» WHAT IS REQUIRED: Copy only this: the line containing "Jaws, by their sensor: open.", the line containing "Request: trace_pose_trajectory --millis", and every line between them, exactly as written.
[DATA ENTRIES start]
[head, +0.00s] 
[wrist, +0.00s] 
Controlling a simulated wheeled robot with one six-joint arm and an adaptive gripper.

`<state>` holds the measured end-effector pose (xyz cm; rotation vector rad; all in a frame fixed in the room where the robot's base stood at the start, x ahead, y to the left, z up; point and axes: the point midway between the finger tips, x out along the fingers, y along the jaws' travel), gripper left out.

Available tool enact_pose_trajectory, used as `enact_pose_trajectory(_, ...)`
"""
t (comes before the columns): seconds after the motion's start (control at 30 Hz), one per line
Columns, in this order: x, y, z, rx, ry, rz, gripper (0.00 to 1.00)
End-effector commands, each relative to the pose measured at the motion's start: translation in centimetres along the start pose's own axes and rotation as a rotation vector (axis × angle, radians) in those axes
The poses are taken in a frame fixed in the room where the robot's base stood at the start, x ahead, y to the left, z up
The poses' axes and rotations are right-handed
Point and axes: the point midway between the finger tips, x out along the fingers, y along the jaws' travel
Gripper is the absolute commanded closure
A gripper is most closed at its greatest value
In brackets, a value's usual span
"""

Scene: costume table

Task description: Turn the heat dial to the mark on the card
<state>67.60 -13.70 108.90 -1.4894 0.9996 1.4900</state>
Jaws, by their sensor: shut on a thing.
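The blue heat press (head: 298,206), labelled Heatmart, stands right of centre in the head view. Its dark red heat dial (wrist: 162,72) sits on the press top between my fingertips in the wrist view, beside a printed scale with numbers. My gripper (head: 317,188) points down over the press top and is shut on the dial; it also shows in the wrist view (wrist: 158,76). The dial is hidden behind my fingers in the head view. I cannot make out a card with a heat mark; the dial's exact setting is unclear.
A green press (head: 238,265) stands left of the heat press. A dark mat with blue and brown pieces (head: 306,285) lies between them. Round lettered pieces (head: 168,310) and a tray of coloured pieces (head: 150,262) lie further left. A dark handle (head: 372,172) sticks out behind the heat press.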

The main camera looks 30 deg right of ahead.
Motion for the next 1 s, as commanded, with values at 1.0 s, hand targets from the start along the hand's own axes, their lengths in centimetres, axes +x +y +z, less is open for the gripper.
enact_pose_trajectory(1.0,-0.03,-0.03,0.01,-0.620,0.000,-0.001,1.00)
[DATA ENTRIES end]
[DATA ENTRIES start]
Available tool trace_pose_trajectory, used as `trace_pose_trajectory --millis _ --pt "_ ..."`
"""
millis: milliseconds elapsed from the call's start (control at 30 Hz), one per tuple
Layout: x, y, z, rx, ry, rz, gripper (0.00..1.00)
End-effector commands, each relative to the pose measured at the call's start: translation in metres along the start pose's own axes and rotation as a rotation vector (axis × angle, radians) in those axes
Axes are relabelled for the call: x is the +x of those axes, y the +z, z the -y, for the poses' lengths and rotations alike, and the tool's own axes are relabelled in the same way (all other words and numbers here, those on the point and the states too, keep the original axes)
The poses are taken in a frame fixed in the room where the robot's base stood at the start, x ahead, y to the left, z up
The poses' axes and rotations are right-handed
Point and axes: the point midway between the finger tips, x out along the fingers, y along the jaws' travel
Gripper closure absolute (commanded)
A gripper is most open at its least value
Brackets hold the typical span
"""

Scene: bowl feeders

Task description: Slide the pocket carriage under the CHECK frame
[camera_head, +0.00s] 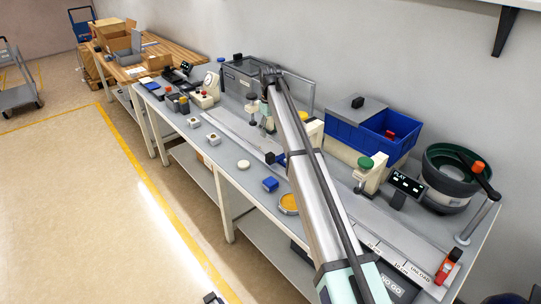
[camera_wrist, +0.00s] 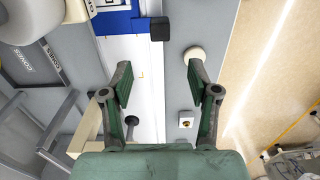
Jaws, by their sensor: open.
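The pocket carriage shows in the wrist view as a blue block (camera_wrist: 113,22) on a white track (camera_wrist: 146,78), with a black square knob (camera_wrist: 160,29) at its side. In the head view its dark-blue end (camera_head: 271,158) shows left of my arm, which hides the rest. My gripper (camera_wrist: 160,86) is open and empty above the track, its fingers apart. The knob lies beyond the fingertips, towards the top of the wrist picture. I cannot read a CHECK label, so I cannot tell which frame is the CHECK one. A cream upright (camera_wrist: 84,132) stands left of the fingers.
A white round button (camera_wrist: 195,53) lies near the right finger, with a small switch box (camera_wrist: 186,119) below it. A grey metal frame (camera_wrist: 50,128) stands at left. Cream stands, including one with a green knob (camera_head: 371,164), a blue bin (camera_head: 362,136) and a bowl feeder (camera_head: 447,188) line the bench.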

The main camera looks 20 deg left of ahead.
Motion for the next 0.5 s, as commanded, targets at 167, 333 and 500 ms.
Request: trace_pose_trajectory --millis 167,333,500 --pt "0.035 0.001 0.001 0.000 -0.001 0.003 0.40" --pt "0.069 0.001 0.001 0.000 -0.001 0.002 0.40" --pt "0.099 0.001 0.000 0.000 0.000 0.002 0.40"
[DATA ENTRIES end]
» EXERCISE RESULT:
Jaws, by their sensor: open.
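The pocket carriage shows in the wrist view as a blue block (camera_wrist: 113,22) on a white track (camera_wrist: 146,78), with a black square knob (camera_wrist: 160,29) at its side. In the head view its dark-blue end (camera_head: 271,158) shows left of my arm, which hides the rest. My gripper (camera_wrist: 160,86) is open and empty above the track, its fingers apart. The knob lies beyond the fingertips, towards the top of the wrist picture. I cannot read a CHECK label, so I cannot tell which frame is the CHECK one. A cream upright (camera_wrist: 84,132) stands left of the fingers.
A white round button (camera_wrist: 195,53) lies near the right finger, with a small switch box (camera_wrist: 186,119) below it. A grey metal frame (camera_wrist: 50,128) stands at left. Cream stands, including one with a green knob (camera_head: 371,164), a blue bin (camera_head: 362,136) and a bowl feeder (camera_head: 447,188) line the bench.

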The main camera looks 20 deg left of ahead.
Motion for the next 0.5 s, as commanded, targets at 167, 333 and 500 ms.
Request: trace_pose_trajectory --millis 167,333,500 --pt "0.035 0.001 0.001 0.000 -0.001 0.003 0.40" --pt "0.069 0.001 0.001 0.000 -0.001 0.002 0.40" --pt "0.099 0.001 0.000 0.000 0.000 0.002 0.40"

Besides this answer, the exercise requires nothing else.